In 2016, the federal Department of Housing and Urban Development (HUD), finalized a rule that defines what chronic homelessness means. The following information is copied directly from HUD documents:
A ‘‘chronically homeless’’ individual is defined to mean a homeless individual with a disability who lives either in a place not meant for human habitation, a safe haven, or in an emergency shelter, or in an institutional care facility if the individual has been living in the facility for fewer than 90 days and had been living in a place not meant for human habitation, a safe haven, or in an emergency shelter immediately before entering the institutional care facility.

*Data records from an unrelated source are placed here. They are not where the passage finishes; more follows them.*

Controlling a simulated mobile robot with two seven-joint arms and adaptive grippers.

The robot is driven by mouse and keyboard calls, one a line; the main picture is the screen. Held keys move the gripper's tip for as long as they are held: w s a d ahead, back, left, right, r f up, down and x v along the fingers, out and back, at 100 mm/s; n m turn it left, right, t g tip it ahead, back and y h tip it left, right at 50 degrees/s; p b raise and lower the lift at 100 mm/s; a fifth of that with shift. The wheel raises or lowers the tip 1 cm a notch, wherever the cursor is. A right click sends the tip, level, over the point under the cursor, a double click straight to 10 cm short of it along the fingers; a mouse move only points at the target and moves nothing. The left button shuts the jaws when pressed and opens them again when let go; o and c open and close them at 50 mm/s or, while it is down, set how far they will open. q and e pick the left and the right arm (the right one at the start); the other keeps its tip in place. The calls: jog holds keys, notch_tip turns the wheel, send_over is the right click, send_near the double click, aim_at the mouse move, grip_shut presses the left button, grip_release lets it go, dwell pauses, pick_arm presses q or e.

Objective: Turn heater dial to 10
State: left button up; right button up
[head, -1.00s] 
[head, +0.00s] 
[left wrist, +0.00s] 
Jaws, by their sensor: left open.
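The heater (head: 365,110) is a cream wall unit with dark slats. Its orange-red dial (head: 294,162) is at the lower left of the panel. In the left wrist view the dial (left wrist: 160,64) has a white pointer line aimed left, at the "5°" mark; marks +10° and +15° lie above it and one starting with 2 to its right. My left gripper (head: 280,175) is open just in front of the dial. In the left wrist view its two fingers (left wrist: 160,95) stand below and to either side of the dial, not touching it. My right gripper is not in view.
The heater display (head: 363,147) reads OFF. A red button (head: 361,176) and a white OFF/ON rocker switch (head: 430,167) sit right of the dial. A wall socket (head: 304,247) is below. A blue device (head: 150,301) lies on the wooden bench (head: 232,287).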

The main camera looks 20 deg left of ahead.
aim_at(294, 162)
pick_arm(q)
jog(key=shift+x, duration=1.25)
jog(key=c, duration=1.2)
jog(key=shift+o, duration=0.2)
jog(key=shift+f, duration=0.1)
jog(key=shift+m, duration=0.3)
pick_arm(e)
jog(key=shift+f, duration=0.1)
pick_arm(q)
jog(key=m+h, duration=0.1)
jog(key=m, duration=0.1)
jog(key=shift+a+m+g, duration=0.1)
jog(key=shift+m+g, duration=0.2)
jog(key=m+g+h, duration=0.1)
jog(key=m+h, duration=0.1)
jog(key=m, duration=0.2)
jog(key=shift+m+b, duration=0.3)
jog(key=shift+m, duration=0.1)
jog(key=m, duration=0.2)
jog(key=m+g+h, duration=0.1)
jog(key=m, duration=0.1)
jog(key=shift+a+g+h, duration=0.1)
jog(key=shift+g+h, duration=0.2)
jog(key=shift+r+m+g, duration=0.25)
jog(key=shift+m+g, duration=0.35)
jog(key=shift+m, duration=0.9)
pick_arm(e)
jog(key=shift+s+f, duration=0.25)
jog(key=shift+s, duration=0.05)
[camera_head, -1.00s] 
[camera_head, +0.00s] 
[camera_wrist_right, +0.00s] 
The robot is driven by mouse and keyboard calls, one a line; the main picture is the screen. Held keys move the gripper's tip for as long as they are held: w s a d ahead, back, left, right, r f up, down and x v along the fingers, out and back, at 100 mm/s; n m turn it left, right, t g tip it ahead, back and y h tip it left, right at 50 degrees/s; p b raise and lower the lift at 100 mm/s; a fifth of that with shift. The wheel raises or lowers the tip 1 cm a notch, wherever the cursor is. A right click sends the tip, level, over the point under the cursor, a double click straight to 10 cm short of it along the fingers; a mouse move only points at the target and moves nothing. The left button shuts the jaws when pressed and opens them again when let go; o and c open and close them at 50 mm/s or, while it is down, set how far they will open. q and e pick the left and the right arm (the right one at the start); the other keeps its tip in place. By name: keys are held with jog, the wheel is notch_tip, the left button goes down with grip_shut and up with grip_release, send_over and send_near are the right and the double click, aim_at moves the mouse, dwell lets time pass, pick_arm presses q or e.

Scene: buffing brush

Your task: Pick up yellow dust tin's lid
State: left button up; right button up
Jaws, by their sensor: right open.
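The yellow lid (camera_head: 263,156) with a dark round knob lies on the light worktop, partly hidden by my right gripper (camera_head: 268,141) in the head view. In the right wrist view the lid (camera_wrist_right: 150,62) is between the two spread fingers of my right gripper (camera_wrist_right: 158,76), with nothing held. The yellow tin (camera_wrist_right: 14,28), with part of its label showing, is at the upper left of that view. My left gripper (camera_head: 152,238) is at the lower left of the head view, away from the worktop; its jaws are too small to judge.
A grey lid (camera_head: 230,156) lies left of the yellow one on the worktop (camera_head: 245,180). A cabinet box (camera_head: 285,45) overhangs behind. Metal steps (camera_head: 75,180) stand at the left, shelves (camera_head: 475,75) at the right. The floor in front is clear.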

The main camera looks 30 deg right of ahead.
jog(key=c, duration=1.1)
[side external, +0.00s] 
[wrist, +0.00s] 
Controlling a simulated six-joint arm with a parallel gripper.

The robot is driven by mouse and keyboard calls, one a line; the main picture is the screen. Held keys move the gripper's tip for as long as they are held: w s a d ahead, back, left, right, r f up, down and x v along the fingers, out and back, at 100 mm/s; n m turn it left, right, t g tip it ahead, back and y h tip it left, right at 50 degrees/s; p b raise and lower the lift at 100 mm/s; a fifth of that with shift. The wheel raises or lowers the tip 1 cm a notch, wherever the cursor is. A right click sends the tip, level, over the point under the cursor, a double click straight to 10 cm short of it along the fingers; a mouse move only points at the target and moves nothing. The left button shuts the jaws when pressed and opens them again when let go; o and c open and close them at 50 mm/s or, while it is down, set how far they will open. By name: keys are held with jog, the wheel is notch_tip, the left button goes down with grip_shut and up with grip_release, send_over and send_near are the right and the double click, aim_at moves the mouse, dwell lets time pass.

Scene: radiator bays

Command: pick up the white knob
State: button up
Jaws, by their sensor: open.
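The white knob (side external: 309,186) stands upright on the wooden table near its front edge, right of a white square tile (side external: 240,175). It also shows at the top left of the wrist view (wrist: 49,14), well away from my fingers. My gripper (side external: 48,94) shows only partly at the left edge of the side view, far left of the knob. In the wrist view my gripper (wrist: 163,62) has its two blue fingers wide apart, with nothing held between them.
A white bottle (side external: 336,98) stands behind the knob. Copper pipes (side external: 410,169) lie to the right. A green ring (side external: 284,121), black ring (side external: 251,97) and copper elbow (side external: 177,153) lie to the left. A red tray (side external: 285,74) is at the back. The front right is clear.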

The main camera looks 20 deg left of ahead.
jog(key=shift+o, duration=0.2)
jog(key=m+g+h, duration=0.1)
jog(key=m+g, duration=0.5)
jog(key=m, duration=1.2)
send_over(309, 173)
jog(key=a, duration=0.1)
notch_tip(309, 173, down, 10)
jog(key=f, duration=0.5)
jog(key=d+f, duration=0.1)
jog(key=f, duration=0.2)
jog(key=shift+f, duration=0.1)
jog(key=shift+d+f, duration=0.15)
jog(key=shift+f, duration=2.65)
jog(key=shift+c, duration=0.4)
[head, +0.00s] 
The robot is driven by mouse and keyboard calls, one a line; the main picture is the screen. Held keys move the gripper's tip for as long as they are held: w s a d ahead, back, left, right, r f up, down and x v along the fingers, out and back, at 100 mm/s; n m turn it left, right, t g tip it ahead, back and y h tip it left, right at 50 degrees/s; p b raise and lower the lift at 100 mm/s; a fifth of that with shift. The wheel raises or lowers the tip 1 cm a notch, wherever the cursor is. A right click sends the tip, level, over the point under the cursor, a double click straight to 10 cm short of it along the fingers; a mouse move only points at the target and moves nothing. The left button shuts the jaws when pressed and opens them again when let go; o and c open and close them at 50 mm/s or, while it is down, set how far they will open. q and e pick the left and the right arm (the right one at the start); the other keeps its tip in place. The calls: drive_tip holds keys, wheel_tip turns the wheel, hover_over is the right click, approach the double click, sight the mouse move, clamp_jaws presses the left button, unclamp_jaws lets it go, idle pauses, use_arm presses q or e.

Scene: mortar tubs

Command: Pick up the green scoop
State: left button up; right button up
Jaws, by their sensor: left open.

In order to meet the ‘‘chronically homeless’’ definition, the individual also must have been living as described above continuously for at least 12 months, or on at least four separate occasions in the last 3 years, where the combined occasions total a length of time of at least 12 months. Each period separating the occasions must include at least 7 nights of living in a situation other than a place not meant for human habitation, in an emergency shelter, or in a safe haven. Chronically homeless families are families with adult heads of household who meet the definition of a chronically homeless individual. If there is no adult in the family, the family would still be considered chronically homeless if a minor head of household meets all the criteria of a chronically homeless individual. A chronically homeless family includes those whose composition has fluctuated while the head of household has been homeless.
The National Alliance to End Homelessness (NAEH) provides very detailed information of the changes on its Website.